╭──
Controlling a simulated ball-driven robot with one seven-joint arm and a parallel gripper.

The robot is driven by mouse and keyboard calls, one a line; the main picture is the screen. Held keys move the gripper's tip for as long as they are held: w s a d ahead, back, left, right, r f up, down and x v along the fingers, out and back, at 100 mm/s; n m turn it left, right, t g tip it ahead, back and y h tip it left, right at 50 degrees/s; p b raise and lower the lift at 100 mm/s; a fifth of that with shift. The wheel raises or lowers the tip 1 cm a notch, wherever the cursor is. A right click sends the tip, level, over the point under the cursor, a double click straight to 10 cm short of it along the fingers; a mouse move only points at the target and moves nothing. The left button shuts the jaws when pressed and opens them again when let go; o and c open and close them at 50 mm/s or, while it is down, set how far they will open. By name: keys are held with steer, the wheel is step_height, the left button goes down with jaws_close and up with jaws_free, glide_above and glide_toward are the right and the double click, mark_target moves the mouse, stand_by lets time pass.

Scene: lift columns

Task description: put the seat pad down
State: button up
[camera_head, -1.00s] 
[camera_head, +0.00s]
╰──
What is expected ::
Repeat the listing above without any change.

Exercise answer ::
Controlling a simulated ball-driven robot with one seven-joint arm and a parallel gripper.

The robot is driven by mouse and keyboard calls, one a line; the main picture is the screen. Held keys move the gripper's tip for as long as they are held: w s a d ahead, back, left, right, r f up, down and x v along the fingers, out and back, at 100 mm/s; n m turn it left, right, t g tip it ahead, back and y h tip it left, right at 50 degrees/s; p b raise and lower the lift at 100 mm/s; a fifth of that with shift. The wheel raises or lowers the tip 1 cm a notch, wherever the cursor is. A right click sends the tip, level, over the point under the cursor, a double click straight to 10 cm short of it along the fingers; a mouse move only points at the target and moves nothing. The left button shuts the jaws when pressed and opens them again when let go; o and c open and close them at 50 mm/s or, while it is down, set how far they will open. By name: keys are held with steer, the wheel is step_height, the left button goes down with jaws_close and up with jaws_free, glide_above and glide_toward are the right and the double click, mark_target moves the mouse, stand_by lets time pass.

Scene: lift columns

Task description: put the seat pad down
State: button up
[camera_head, -1.00s] 
[camera_head, +0.00s]

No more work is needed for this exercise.